All the shows take place in the same room in a seedy motel on the outskirts of a large city. Gass directs a pair of the works, Adult Entertainment and End Of Civilization, which are linked not only by the setting but also by a couple of eccentric cops, Donnie and Max, who use the room for sex, illicit deals and some musings on the nature of life, justice and drugs.

The double bill (each show is presented separately) is a great capper to Factory’s best season in years, which included Trout Stanley and The Leisure Society as well as Necessary Angel’s Bigger Than Jesus and Theatre Smith-Gilmour’s Chekhov’s Heartache, both produced in association with Factory.

“It amazes me that George’s works aren’t done more often,” offers Gass before he launches into a busy two-show rehearsal day. “You go to New York or Chicago and you’ll always find a couple of Mamet plays during a season, but major Canadian theatres only seem to embrace George in fits and starts.

“His works are more often read and studied here than they are produced,” says Gass, who also teaches at the U of T.

Walker is one of our best writers, with a sharp wit, a great sense of dialogue, and storylines that are in fourth gear as soon as the curtain goes up. His characters offer intriguing, far from conventional philosophies of life. And his plays are among Canada’s most frequent theatrical exports.

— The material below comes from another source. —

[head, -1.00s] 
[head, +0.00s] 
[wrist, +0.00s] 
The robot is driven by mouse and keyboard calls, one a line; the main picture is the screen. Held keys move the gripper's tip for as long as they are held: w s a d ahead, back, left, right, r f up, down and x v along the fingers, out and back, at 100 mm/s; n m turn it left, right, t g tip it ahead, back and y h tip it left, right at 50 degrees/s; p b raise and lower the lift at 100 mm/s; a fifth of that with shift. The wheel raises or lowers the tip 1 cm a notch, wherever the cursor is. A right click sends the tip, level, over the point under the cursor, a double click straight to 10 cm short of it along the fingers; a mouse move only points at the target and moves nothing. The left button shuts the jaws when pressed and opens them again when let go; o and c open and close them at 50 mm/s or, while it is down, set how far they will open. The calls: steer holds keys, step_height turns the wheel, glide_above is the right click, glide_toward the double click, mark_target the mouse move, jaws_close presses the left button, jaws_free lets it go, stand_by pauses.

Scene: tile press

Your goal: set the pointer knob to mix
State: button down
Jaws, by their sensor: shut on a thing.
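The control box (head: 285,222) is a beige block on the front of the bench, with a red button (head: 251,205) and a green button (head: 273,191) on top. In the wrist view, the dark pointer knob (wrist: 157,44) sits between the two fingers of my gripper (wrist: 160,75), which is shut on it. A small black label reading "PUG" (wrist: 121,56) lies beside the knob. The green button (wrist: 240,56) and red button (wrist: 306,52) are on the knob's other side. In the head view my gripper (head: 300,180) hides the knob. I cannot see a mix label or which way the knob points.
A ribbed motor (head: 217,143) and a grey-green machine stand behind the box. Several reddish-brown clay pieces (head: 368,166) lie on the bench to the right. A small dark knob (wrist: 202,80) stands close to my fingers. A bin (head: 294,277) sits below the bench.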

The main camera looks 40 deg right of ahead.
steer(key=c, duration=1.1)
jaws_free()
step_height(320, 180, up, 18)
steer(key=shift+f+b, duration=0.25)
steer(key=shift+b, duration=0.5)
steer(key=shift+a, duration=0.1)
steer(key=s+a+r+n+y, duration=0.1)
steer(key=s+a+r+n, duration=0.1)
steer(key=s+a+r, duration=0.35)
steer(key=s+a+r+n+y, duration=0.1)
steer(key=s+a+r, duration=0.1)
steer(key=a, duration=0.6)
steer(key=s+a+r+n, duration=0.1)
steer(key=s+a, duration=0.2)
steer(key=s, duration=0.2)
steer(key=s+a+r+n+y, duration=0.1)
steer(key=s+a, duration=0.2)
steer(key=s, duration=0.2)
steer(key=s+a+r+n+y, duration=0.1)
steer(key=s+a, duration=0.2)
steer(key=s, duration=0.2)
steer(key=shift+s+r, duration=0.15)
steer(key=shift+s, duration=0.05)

Then there are his co-written scripts for CBC-TV’s This Is Wonderland, set in the labyrinthine and sometimes quirky Toronto justice system. The Tuesday-night show, which just wrapped up its second season, has brought to the screen the talents of dozens of local theatre performers.

“George is often inspired to write for actors he’s worked with onstage, and it’s a great pleasure to see our theatre’s vitality finding its way into This Is Wonderland,” says Gass, whose association with Walker goes back to Factory’s early days in the 70s.

Gass also sees thematic parallels between the TV show and the pair of plays he’s directing.

“Adult Entertainment looks at the world of cops and prosecutors and deal-making, at the mutability of justice, which is supposed to be rock solid. The characters are jaundiced, but a part of them is also trying to do something good, even if it means manipulating the system and allowing the ends to justify the means.”

End Of Civilization, an even more poignant work, focuses on Henry and Lily, a formerly well-to-do couple forced by the husband’s job loss and resulting economic constraints to move out of their home and radically alter their lifestyle. That change also affects their outlook on life.

“It’s one of my favourites of the cycle,” admits Gass, “such a painful play about how people struggle when the bottom falls out.

“In the arts, we’re so aware of that happening, and you don’t have to go far down the road” – he points in the direction of Bay Street – “to see it in other sectors as well.

“But it’s especially hard on theatre artists, most of whom are employed only intermittently, and usually have to prove themselves with every audition.”

Like all of Walker’s plays, these two one-acts are filled with irony, anger and complexity.

“George’s characters often talk about blame it’s almost a running gag,” says the director, relaxing with his feet up on a chesterfield. “Dealing with bad luck, drug dependency or a bad childhood, the characters are intricate bundles of reflexes.

“But they’re not simply the architects of their own misfortune. They also live in a callous, chaotic world, often situated in a city’s underbelly, a world that veers out of control.”